Hi there. Thank you. Thanks for the presentation. I wondered what is the developments in the truck business, how are you seeing the demand here, and is there any indication of recovery?
Well, in the truck markets, actually we have in operation in around 50 countries. Despite that, our main volume driver is still Turkey market. We are planning to expand our presence in the export markets. In the Turkey market, actually, the local manufacturers suffered in the recent periods because of the high availability in Europe. The importers actually pushed some vehicles into the market, and also the low euro rates historically helped them compete against local manufacturers. We see this as a kind of temporary situation, and as local manufacturer, we forecast that we will be gaining more space in the domestic market. When the construction and logistics industries improve, we think that there will be some growth in the market as well.
In the export markets, actually, we are still implementing our growth plan in Western Europe. We are introducing countries and distributors in other countries, but that's a time-consuming process, and it takes time to build a presence in Europe. The fact that we had high inflation in Turkey and low exchange rates actually affected us in the export markets.
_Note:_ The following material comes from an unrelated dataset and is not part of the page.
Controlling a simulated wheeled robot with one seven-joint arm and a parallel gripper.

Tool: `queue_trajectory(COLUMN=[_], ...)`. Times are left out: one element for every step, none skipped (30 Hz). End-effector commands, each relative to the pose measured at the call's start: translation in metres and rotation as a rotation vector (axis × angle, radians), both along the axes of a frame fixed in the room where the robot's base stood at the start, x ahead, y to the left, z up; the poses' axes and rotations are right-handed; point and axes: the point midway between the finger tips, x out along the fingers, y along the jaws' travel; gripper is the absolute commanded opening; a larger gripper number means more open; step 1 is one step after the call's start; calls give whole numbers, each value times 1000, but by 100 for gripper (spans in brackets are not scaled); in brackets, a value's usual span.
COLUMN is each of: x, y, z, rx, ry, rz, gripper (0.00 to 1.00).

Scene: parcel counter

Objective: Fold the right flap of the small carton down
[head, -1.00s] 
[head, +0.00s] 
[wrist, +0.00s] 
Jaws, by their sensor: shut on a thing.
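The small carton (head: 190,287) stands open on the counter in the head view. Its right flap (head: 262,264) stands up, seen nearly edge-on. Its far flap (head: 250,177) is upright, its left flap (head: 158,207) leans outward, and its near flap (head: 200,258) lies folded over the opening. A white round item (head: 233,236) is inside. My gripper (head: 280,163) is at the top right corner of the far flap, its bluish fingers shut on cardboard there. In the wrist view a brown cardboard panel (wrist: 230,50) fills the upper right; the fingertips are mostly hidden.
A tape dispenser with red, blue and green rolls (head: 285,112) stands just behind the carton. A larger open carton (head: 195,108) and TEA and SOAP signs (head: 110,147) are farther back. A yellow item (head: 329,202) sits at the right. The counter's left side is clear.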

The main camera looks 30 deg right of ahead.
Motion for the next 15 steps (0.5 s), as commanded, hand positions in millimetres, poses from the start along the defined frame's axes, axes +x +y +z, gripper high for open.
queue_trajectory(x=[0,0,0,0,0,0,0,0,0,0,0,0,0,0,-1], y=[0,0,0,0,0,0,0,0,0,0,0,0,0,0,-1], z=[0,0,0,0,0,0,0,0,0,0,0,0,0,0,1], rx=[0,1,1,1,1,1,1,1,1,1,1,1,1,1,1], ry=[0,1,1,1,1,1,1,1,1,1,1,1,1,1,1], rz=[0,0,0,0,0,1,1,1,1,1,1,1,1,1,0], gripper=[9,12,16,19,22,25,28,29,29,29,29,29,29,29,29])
It reduced our pace of penetration in the export markets. We are committed to heavy truck business. We will keep investing and expanding our heavy truck in the near future.
Thank you.
Ladies and gentlemen, there are no further questions at this time. I will now turn the conference over to Mr. Özyurt for any closing comments. Thank you.
Thank you very much for your time. We believe we had a very successful first half with strong business performance. Within the company, we will continue to have sharpened focus on cost and quality, which will, we believe, will make us competitive and sustainable in the long run. Thank you very much for your time.